L'idéologue du parti nazi, Alfred Rosenberg, présenta à Hitler les Protocoles au début des années 1920 alors qu'il développait sa vision du monde. Hitler y fit référence dans certains de ses premiers discours politiques et, tout au long de sa carrière, il exploita le mythe du complot « judéo-bolchévik » de domination du monde.

Pendant les années 1920 et 1930, Les Protocoles des Sages de Sion jouèrent un rôle important dans l'arsenal de propagande nazie. Entre 1919 et 1939, le parti publia au moins 23 éditions des Protocoles. Après la prise du pouvoir par les nazis en 1933, des écoles utilisèrent les Protocoles pour endoctriner les élèves.

DÉCOUVERTE DE LA SUPERCHERIE

En 1935, un tribunal suisse condamna deux leaders nazis à payer une amende pour la publication d'une version allemande des Protocoles à Berne. Le juge présidant l'audience déclara que les Protocoles étaient « diffamatoires », un « faux évident » et un « non-sens ridicule ».

En 1964, le Sénat américain publia un rapport déclarant que les Protocoles avaient été « fabriqués ». Pour le Sénat, le contenu des Protocoles n'était que pur « charabia », et il attaquait ceux qui « colportent » les Protocoles, les accusant d'utiliser la même technique de propagande qu'Hitler.

En 1993, un tribunal russe déclara que Pamyat, une organisation nationaliste d'extrême droite, avait commis un acte antisémite en publiant les Protocoles.

Malgré les preuves multiples que les Protocoles sont un faux, le document reste la publication ayant le plus grand impact antisémite de ces cent dernières années. Elle continue d'être exploitée par divers groupes et individus antisémites.
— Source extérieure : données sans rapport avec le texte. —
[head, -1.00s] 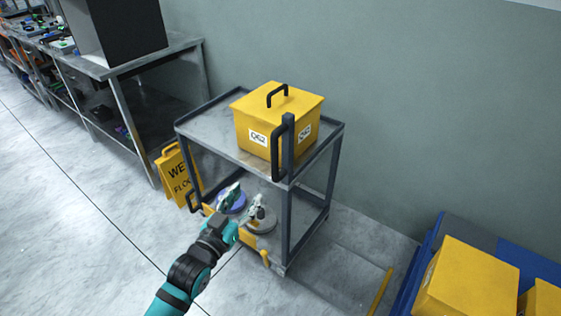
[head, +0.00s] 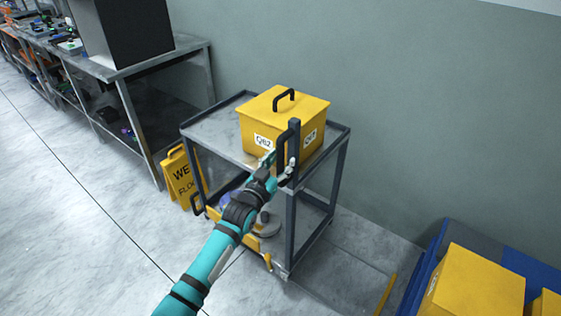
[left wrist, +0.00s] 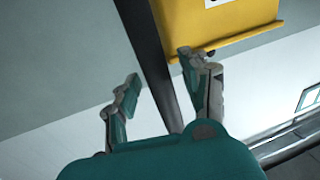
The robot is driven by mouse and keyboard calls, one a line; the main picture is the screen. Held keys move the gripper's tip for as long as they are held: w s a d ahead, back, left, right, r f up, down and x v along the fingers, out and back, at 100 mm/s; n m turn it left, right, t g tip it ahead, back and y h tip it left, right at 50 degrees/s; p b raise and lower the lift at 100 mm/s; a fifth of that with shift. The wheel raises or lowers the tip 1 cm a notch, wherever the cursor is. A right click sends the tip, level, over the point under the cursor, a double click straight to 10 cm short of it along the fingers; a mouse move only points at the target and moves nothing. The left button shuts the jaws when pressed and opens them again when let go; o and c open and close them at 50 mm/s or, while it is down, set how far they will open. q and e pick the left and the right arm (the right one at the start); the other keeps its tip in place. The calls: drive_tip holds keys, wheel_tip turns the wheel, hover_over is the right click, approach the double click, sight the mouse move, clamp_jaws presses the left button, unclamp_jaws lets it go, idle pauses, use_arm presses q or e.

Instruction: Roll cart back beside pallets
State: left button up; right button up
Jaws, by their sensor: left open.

LES PROTOCOLES AUJOURD'HUI

L'exposition du musée montre comment les nazis ont utilisé les Protocoles pour semer la haine envers les Juifs.

Selon le rapport « Report on Global Anti-Semitism » (2004) du département d'État américain,

« Les Protocoles n'ont pour but que d'inciter à la haine envers les Juifs et Israël ».

Aux États-Unis et en Europe, les néonazis, les suprématistes blancs et les négationnistes cautionnent et font circuler les Protocoles. On trouve partout dans le monde des livres basés sur les Protocoles, même dans des pays où ne vit pratiquement aucun Juif, comme au Japon.

Dans le monde arabe et islamique, de nombreux livres scolaires présentent les Protocoles comme un fait. On ne compte plus le nombre de discours politiques, d'éditoriaux et même de bandes dessinées pour enfants qui s'en inspirent. En 2002, la télévision égyptienne diffusa une minisérie basée sur les Protocoles, ce que le département d'État américain condamna. L'organisation palestinienne Hamas s'appuie en partie sur les Protocoles pour justifier le terrorisme contre les civils israéliens.

Internet a considérablement élargi l'accès aux Protocoles. Même si de nombreux sites Web dénoncent les Protocoles comme étant un faux, Internet permet désormais d'utiliser les Protocoles pour inciter à la haine envers les Juifs. Aujourd'hui, une recherche donne des centaines de milliers de sites qui diffusent, vendent ou organisent des débats sur les Protocoles, ou qui les présentent comme une tromperie.